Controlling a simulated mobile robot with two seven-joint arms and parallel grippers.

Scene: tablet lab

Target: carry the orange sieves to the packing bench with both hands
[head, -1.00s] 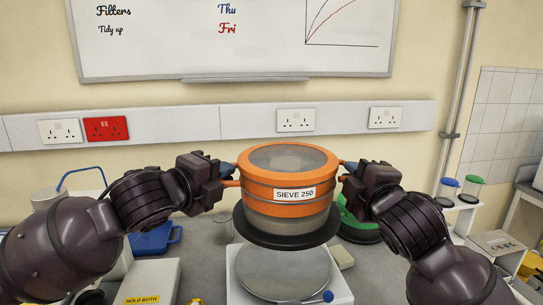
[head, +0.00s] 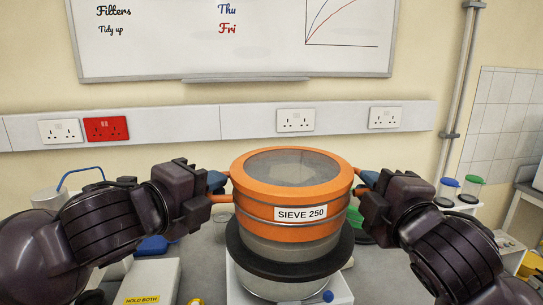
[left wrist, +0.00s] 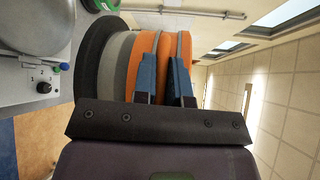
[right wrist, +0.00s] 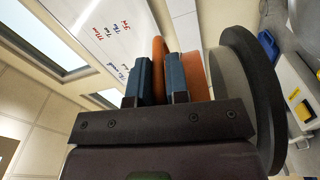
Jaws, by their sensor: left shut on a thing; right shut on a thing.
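The orange sieve stack (head: 292,190) is upright in the middle of the head view, with a mesh top, a "SIEVE 250" label, a grey lower section and a wide black base. My left gripper (head: 221,188) is shut on its left side handle, and my right gripper (head: 362,184) is shut on its right side handle. Both hold the stack raised over the worktop. In the left wrist view the blue fingers (left wrist: 163,80) close on an orange part. The right wrist view shows blue fingers (right wrist: 162,80) at the other side. I cannot pick out the packing bench.
A white machine (head: 338,290) with a round metal plate stands beneath the stack, mostly hidden by it. A "HOLD BOTH" box (head: 150,285) is at the lower left. A blue-lidded jar (head: 447,190) and a green-lidded jar (head: 470,188) stand at the right. The wall behind carries sockets.

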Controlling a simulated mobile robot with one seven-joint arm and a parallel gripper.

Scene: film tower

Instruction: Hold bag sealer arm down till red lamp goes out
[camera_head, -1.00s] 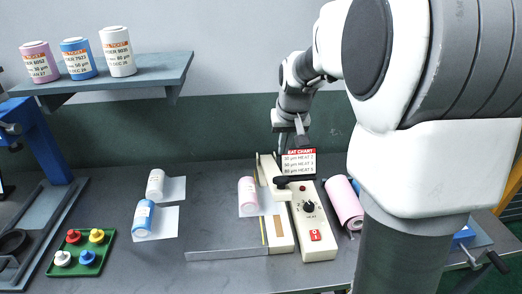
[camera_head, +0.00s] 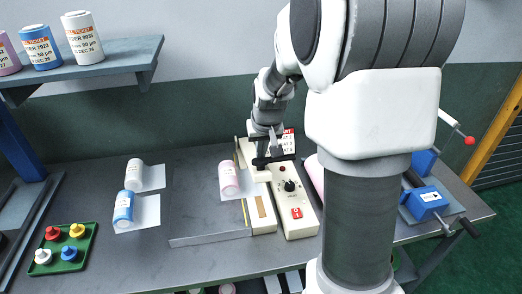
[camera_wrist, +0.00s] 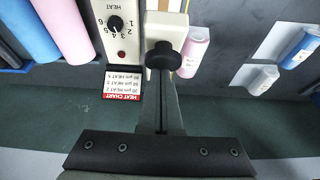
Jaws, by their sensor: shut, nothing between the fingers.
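The cream bag sealer (camera_head: 297,222) stands on the bench with a dial (camera_head: 290,186) and a red switch (camera_head: 296,213). Its black knob (camera_wrist: 166,57) lies straight ahead of my fingers in the wrist view. My gripper (camera_wrist: 162,105) is shut and empty, its fingers pointing down at the knob from above. I cannot tell whether they touch or press it. A small dark red lamp (camera_wrist: 121,54) sits beside the dial in the wrist view. It looks unlit, but it is too small to be sure.
The heat chart (camera_wrist: 122,83) stands behind the sealer. A pink roll (camera_head: 229,180) lies left of it and a blue roll (camera_head: 123,208) further left. A green tray of colored knobs (camera_head: 66,249) is at front left. A shelf (camera_head: 85,66) with rolls hangs above.

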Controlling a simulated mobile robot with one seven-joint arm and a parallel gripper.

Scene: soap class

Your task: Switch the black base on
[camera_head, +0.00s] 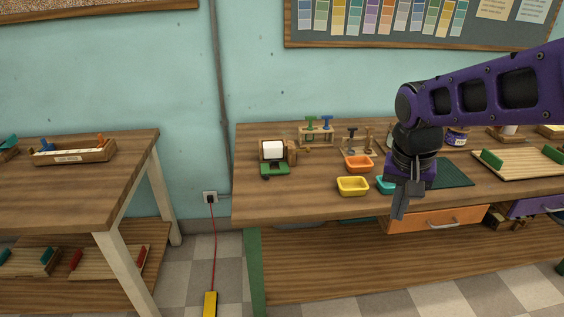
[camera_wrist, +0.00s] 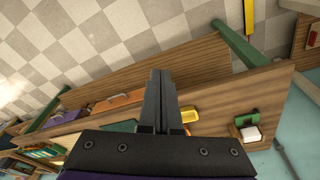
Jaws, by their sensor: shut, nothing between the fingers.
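My gripper (camera_head: 399,212) hangs pointing down in front of the bench's front edge, right of the middle of the head view. Its two dark fingers are together, with nothing between them; they also show closed in the wrist view (camera_wrist: 161,76). I cannot pick out a black base with certainty in either view. My arm and gripper hide part of the bench top, including part of a dark green mat (camera_head: 447,173).
The bench (camera_head: 300,209) holds a yellow tray (camera_head: 352,186), an orange tray (camera_head: 358,163), a white block (camera_head: 273,150) by a green piece (camera_head: 274,169), and a stamp rack (camera_head: 316,137). A red cable runs from a wall socket (camera_head: 210,197) to a yellow box (camera_head: 210,303) on the floor.
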────────
GIVEN PROBLEM> Your task is to pick out every line with the string "Scene" and copy it.

WORKED ANSWER>
Scene: tablet lab
Scene: film tower
Scene: soap class

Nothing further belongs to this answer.